------ Material

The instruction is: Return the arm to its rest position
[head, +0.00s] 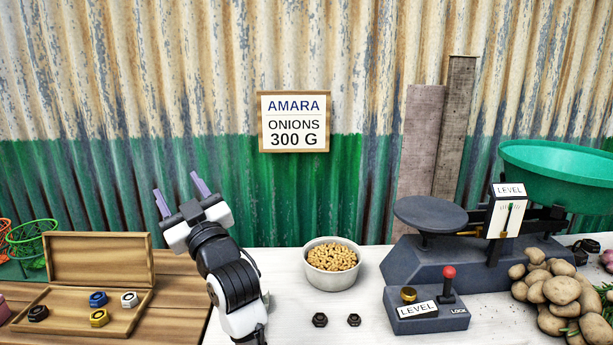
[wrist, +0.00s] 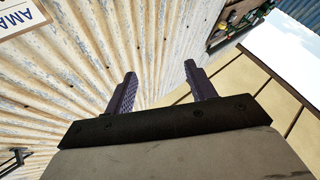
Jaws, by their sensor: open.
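My gripper (head: 179,201) is raised above the stall at the left of centre in the head view, near the wooden box. Its two purple fingers stand apart and point up toward the corrugated wall. In the wrist view my gripper (wrist: 162,92) is open with nothing between the fingers; the wall and a beige slatted surface lie beyond them. My arm rises from the bottom edge of the head view, left of the white bowl.
An open wooden box (head: 100,262) with several hex weights stands at left. A bowl of brown pieces (head: 332,282), two black nuts (head: 320,320) and a balance scale (head: 440,262) stand right of my arm. Potatoes (head: 560,290) lie at far right. The air around my gripper is clear.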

------------

◆ What the exercise asks
Without the images, write out each line of the data verbatim.

◆ Answer to the exercise
The instruction is: Return the arm to its rest position
[head, +0.00s] 
[wrist, +0.00s] 
Jaws, by their sensor: open.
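My gripper (head: 179,201) is raised above the stall at the left of centre in the head view, near the wooden box. Its two purple fingers stand apart and point up toward the corrugated wall. In the wrist view my gripper (wrist: 162,92) is open with nothing between the fingers; the wall and a beige slatted surface lie beyond them. My arm rises from the bottom edge of the head view, left of the white bowl.
An open wooden box (head: 100,262) with several hex weights stands at left. A bowl of brown pieces (head: 332,282), two black nuts (head: 320,320) and a balance scale (head: 440,262) stand right of my arm. Potatoes (head: 560,290) lie at far right. The air around my gripper is clear.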

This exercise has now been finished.